Auch wenn sie als Rechtsbegriff noch nicht etabliert ist, so ist die „Lotsenfunktion der Marke“ ein nicht zu bestreitendes Faktum; einfach deshalb, weil sie täglich millionenfach zum Einsatz kommt. Die EU-Kommission hat inzwischen der Intransparenz von Plattformen den Kampf angesagt. Das ist gut und richtig. Sie wäre allerdings in der Verfolgung dieses Ziels sehr viel erfolgreicher, wenn sie auf weitere Sonderverordnungen und Richtlinien verzichtete und einfach nur die Marke wieder mit der rechtlichen Exklusivität ausstattete, die zwingend dazugehört, damit das „System Marke“ auch in der Digitalwirtschaft zur Geltung kommt.

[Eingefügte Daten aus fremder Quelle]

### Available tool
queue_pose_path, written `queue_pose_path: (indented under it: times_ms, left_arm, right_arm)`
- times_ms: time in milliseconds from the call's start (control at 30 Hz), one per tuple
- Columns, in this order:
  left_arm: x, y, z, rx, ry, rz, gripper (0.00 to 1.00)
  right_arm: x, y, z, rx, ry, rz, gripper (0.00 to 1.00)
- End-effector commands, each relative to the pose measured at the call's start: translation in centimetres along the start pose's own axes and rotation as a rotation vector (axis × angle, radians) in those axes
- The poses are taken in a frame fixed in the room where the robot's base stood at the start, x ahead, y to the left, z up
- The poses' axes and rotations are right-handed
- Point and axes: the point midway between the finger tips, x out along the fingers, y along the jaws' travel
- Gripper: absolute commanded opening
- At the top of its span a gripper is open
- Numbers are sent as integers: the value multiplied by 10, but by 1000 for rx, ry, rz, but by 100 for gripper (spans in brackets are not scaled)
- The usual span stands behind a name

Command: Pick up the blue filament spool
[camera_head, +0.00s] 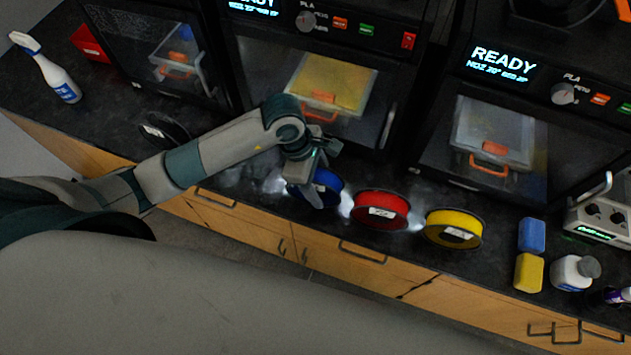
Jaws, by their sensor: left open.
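The blue filament spool (329,185) lies on the black counter, left of the red spool. My left arm comes in from the left. Its gripper (313,195) is open and over the left part of the blue spool, which it partly covers. I cannot tell whether the fingers touch the spool or hang just above it. My right gripper is not in view.
A red spool (381,209) and a yellow spool (454,228) lie to the right. A black spool (164,131) lies left, behind my arm. Printers with display panels (500,62) stand behind. Sponges (531,236) and a white bottle (574,272) are at right.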

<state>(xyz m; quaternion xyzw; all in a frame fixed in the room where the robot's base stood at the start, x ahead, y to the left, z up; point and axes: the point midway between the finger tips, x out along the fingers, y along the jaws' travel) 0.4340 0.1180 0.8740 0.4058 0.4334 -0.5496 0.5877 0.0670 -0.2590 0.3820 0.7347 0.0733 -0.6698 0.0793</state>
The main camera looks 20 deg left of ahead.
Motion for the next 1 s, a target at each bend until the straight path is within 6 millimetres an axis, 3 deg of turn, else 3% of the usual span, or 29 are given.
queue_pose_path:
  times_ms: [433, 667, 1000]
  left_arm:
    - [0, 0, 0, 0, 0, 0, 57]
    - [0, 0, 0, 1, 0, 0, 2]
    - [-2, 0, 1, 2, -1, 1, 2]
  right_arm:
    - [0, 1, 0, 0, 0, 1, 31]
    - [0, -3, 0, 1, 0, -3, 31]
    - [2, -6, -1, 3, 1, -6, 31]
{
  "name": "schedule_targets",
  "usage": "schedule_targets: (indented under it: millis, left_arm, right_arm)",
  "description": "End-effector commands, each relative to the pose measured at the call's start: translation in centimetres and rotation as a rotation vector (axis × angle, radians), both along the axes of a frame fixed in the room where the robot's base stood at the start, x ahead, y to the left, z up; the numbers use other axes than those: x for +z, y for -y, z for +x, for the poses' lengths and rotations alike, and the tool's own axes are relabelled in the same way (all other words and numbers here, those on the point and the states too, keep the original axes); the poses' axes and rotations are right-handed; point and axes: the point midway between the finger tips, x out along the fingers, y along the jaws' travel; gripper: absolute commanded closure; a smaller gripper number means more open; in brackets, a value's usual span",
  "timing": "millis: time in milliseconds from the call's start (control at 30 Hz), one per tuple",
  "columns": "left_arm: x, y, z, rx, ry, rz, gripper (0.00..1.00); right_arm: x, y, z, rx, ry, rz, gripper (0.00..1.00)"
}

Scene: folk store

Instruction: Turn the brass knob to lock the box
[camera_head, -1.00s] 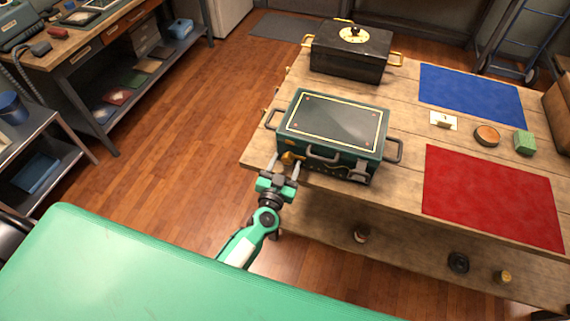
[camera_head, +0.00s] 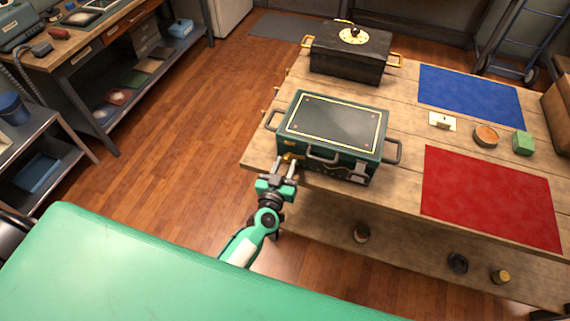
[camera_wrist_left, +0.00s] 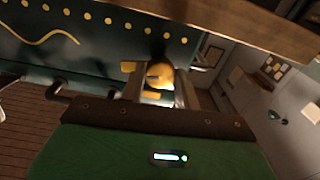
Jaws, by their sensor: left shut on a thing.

Erinnern wir uns: Vor mehr als dreißig Jahren hat der EuGH in der HAG-II Entscheidung (17.10.1990 – C-10/89, Slg. 1990, I-3711, Rn. 13) eine Erkenntnis zum Zusammenspiel von Warenzeichen und Wettbewerb festgehalten, die nichts von ihrer Kraft und Gültigkeit verloren hat:

„Was das Warenzeichenrecht angeht, ist festzustellen, daß dieses Recht ein wesentlicher Bestandteil des Systems eines unverfälschten Wettbewerbs ist, das der Vertrag schaffen und erhalten will. In einem solchen System müssen die Unternehmen in der Lage sein, die Kundschaft durch die Qualität ihrer Erzeugnisse oder ihrer Dienstleistungen an sich zu binden, was nur möglich ist, wenn es Kennzeichen gibt, mit deren Hilfe sich diese Erzeugnisse und Dienstleistungen identifizieren lassen.“

Diese Erzeugnisse und Dienstleistungen; nicht irgendwelche anderen. Darum geht es.